> [AVAILABLE DATA]:

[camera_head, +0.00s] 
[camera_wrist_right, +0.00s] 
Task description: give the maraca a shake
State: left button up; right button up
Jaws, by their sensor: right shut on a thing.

> [TASK GOAL]:
Exactly reproduce every line of the data above.

> [EXERCISE ANSWER]:
[camera_head, +0.00s] 
[camera_wrist_right, +0.00s] 
Task description: give the maraca a shake
State: left button up; right button up
Jaws, by their sensor: right shut on a thing.

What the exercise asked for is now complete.